Giù le mani dal web
I governi sono sempre più interessati alla rete: sebbene in Italia questa notizia non abbia avuto molto spazio nei principali canali di informazione, l’Economist vi ha invece dedicato più di un articolo. Vediamo, in breve, cosa sta accadendo e cosa potrebbe accadere in futuro.
Internet non è solo un utile strumento per informarsi, chattare, ascoltare musica, guardare film ecc… ma è anche un importante strumento di crescita economica, come rivela uno studio del McKinsey Global Institute, secondo cui il web ha permesso una crescita del PIL del 21% negli ultimi 5 anni (registrando una considerevole crescita rispetto al 10% degli ultimi 15 anni) nei paesi sviluppati esaminati. Ha inoltre un effetto catalizzatore per la creazione di posti di lavoro e ha consentito anche ai business medio-piccoli un incremento di produttività del 10%. In media, se internet fosse un settore, avrebbe un impatto sul PIL (3,4%) maggiore di quello del settore agricolo (2,2%) e delle utilities (2,1%). Ma internet va oltre il solo peso del PIL, in quanto genera anche surplus per i consumatori, in termini di servizi aggiuntivi (e-mail, social network, servizi di ricerca…).
Fino ad oggi il web poteva essere considerato libero, in quanto la governance è di tipo multistakeholder, ossia governato da una pluralità di soggetti che hanno uguale autorità, per evitare che si creino concentrazioni di potere in capo a uno o pochi soggetti aumentando il rischio di scelte repressive immotivate. Questa scelta sarebbe giustificata dalla convinzione che una maggiore apertura e trasparenza avrebbe garantito più innovazione e la ricerca di McKinsey sembrerebbe confermare tale opinione: nonostante – o forse proprio grazie a – tale mancanza di vincoli, il web ha giocato un ruolo importante come attore economico. Inevitabilmente, ha attirato l’attenzione dei soggetti politici, com’è emerso all’ultimo Internet Governance Forum (IGF): ci sono, infatti, stati e agenzie che vorrebbero estendere i loro poteri nella gestione del web. Non sembrerebbero comunque esserci reali giustificazioni di tale scelta: dietro il pretesto di garantire una maggiore sicurezza (a tal fine, sarebbe più opportuno intervenire con pene più severe e garantendo la certezza della pena), è più che lecito dubitare che ci siano motivazioni di interesse politico.

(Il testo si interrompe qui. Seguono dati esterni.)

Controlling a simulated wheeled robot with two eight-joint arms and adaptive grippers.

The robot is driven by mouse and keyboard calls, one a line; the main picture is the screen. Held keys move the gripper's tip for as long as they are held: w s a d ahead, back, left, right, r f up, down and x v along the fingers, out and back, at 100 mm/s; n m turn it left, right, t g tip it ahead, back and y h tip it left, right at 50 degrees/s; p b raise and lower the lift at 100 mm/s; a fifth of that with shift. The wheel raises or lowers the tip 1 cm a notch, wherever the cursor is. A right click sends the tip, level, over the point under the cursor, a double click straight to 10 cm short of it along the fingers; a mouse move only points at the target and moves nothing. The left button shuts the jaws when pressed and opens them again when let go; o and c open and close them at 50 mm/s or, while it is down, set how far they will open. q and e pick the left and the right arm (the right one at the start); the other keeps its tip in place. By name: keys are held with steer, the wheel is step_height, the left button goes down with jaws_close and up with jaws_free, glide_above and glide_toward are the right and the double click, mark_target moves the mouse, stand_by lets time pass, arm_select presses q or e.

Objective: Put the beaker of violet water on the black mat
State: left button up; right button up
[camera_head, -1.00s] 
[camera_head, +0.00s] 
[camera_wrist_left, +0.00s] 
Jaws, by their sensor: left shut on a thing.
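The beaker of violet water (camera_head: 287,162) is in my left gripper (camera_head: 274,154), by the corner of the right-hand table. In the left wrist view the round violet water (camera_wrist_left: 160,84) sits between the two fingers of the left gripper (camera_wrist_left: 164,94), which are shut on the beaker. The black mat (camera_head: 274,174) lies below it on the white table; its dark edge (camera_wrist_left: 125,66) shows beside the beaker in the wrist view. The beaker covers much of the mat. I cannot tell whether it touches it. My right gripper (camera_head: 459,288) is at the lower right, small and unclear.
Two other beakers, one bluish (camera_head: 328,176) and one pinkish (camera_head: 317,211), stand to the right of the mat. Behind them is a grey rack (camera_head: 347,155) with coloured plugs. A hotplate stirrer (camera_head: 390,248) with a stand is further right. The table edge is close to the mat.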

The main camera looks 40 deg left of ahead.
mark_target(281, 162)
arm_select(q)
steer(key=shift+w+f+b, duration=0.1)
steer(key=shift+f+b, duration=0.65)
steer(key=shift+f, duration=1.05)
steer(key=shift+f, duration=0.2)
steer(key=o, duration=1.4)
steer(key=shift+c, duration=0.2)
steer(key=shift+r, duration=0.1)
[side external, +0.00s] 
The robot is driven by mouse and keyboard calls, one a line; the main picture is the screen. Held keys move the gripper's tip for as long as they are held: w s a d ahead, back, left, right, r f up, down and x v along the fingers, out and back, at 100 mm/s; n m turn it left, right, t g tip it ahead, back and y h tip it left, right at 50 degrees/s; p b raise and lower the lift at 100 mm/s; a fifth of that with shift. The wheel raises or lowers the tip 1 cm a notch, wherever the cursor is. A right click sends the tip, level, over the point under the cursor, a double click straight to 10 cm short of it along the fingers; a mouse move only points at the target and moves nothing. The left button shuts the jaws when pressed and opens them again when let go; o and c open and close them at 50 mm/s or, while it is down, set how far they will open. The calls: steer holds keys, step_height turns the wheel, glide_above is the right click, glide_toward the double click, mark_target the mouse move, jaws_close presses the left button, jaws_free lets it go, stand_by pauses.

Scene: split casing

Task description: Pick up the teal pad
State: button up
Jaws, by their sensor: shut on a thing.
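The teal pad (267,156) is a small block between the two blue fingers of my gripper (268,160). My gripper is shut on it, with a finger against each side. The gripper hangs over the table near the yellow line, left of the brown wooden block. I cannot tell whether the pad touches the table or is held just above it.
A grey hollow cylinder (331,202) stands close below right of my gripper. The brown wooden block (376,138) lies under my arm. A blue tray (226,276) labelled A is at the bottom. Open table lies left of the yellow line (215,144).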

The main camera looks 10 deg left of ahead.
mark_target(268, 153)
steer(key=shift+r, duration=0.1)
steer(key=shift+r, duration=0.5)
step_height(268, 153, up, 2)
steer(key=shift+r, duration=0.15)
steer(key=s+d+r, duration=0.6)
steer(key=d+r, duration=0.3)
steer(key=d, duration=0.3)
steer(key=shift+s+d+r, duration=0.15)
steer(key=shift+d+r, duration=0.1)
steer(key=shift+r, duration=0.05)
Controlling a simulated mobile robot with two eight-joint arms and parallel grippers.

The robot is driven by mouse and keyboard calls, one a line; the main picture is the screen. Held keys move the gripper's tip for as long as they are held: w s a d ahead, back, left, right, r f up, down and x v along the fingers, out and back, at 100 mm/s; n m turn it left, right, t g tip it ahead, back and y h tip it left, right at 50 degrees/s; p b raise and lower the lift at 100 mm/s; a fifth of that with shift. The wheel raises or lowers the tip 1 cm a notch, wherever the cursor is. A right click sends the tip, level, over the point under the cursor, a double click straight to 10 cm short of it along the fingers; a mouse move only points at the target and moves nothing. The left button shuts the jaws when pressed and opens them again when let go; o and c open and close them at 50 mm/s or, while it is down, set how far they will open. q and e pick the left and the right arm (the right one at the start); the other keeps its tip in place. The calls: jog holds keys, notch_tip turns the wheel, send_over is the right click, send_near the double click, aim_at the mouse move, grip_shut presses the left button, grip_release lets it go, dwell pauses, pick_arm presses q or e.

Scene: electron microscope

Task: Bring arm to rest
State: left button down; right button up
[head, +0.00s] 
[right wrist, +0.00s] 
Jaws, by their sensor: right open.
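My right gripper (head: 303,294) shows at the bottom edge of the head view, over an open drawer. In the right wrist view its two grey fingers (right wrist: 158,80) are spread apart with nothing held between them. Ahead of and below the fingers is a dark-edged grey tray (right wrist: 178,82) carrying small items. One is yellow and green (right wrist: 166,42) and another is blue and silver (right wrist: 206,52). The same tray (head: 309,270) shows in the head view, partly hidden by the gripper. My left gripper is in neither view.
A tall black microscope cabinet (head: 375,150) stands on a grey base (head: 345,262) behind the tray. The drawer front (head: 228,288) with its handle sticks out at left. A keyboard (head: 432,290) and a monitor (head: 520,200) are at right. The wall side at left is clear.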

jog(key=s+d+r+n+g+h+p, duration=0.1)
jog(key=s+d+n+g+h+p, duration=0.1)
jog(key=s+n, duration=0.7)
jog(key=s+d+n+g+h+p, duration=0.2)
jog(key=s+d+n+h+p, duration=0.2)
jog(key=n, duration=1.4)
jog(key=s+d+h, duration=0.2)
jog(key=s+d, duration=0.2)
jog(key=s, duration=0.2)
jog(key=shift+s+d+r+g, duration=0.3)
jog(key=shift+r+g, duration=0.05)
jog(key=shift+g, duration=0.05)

Questo non significa che il governo non giochi comunque un ruolo importante, solo che il primo comandamento delle decisioni politiche dovrebbe essere “non fare danno”, specie nei settori che sembrano funzionare senza problemi. Dato che finora la rete ha funzionato senza vincoli (come scrive l’Economist, “supple yet strong”), lo stesso potrà continuare a fare in futuro. In caso contrario, ci si scontrerebbe poi con complicazioni di non facile soluzione: sarebbe infatti arduo definire i perimetri dell’intervento lecito e di quello invasivo della libertà di espressione, trovare il confine tra controllo e censura. Un intervento in questo campo quindi, oltre che immotivato, andrebbe anche a creare più problemi di quanti ne risolva. Date le difficoltà ben più gravi che i governi devono affrontare ora, è una scelta che non ha alcun senso, né politico, né economico, né sociale.
il web è sviluppo, troppi in Italia non se ne sono ancora accorti: http://www.pierferdinandocasini.it/2011/09/29/la-banda-larga-per-battere-la-crisi/
Ma perchè il web deve avere un occhio di riguardo? Perchè si possono mettere le mani, che sò? la rai, la sanità, enti locali… ma sul web no? Perchè?
Ancora un tentativo di fermare il pensiero collettivo che ormai è critico e stanco della disgrazia politica che ci governa rubando tutto quanto riesce.. i tempi sono quasi maturi.
@Gestione Hotel
E chi ha detto che si possono mettere le mani, che ne so, su rai, sanità, enti locali, ecc.
Per me questo Stato, ladro, corrotto, incapace, inefficiente, controproducente, arrogante, ipocrita e vigliacco, deve semplicemente togliersi dai piedi.